My relatively simple looking piece of code that outwardly gave no indication that it was thread-unfriendly was behaving in a most thread-unfriendly manner. Of course this may not be important to you; the convenience of the ‘stream to convert’ style of conversion may outweigh the potential multi-threaded use performance hit. Unfortunately for me that wasn’t the case. Since the utility function only needs to be written and tested once and is then reused in many, many disparate pieces of code the fact that it was badly behaved when used from multiple threads at the same time was a reasonably big issue for me. In a rather contrived test which ran more threads than there were CPUs and where each thread was doing repeated numeric to string conversions, the streaming version of the code pegged a single CPU at 100% and left the rest of the CPUs pretty much idle… Note that the equivalent code using STLPort 5.1.5 doesn’t exhibit the same issues, but previous versions of Visual C++’s STL do.

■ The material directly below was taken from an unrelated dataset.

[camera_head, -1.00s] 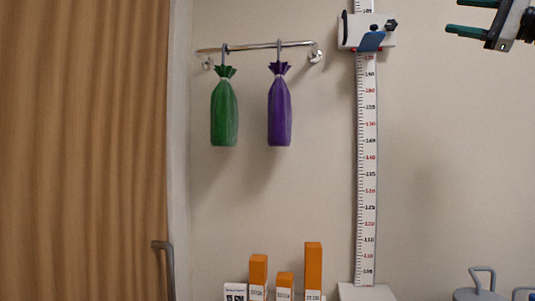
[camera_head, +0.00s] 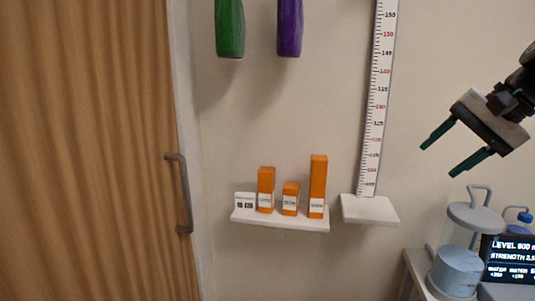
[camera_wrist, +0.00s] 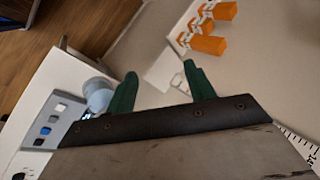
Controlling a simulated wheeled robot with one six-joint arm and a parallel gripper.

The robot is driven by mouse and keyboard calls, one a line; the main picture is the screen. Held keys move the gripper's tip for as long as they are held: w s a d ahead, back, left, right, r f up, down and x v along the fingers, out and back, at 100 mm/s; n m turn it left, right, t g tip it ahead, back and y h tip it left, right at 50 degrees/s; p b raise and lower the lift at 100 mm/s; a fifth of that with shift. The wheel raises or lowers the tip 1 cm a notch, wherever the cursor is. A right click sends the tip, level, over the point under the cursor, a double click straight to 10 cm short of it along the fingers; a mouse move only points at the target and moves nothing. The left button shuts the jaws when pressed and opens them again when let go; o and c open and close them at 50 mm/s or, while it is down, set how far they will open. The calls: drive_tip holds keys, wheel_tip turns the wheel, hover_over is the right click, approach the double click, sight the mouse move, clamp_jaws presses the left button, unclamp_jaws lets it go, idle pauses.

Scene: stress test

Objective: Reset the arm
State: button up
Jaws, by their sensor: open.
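My gripper (camera_head: 437,153) is at the right of the head view, in the air in front of the wall. Its two dark green fingers are spread apart and point down and to the left. Nothing is between them. The wrist view shows the same open fingers (camera_wrist: 160,88), with the shelf boxes and the counter beyond them. My gripper appears apart from everything around it.
A white shelf (camera_head: 280,220) holds several orange boxes (camera_head: 318,185). A height scale (camera_head: 378,100) stands above a white platform (camera_head: 369,209). A lidded jar (camera_head: 472,228) and a display (camera_head: 510,258) are lower right. Green (camera_head: 230,28) and purple (camera_head: 290,28) bags hang above. A wooden door (camera_head: 85,150) is left.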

Since I can’t mandate that my code always be used with STLPort for the STL implementation I decided to look at a replacement utility function for my library code. Of course the ‘old-fashioned’ C way of doing things still works, and when updated for today’s buffer overflow concious world it might look something like this:
string ToString(
const unsigned int val)
{
static const size_t bufferSize = 10 + 1;
char buffer[bufferSize];
if (-1 == sprintf_s(buffer, bufferSize, "%u", val))
{
throw exception;
}
return buffer;
}
You then need something like that for each type that you want to convert from and for each type that you want to convert to (typically std::string and std::wstring), which is more work initially but since this code contains less unexpected cross thread locking and since the code can be written and tested once I figure the up front work is worth it in this instance. My performance tests show that this ‘old school’ style of conversion is almost 3 times faster than the streamed conversion when used from a single thread and suffers far less of the cross thread contention when used from multiple threads (construction of a result string object requires memory allocation which locks the heap, but then that’s also the case with the streaming version.). There’s scope for further improvements as the construction and return of the result string could probably be optimised in such a way that ‘compilers that do’ could apply the named return value optimisation; but that’s off into the realm of optimising for the sake of it IMHO.
Obviously when you add a level of abstraction to a job, such as streaming via the STL when converting between numbers and strings, you expect to lose a little in performance for the convenience of not having to work at the lower level. Usually this doesn’t matter, or we’d all be working in assembler still, but sometimes there are hidden costs that far outweigh the convenience.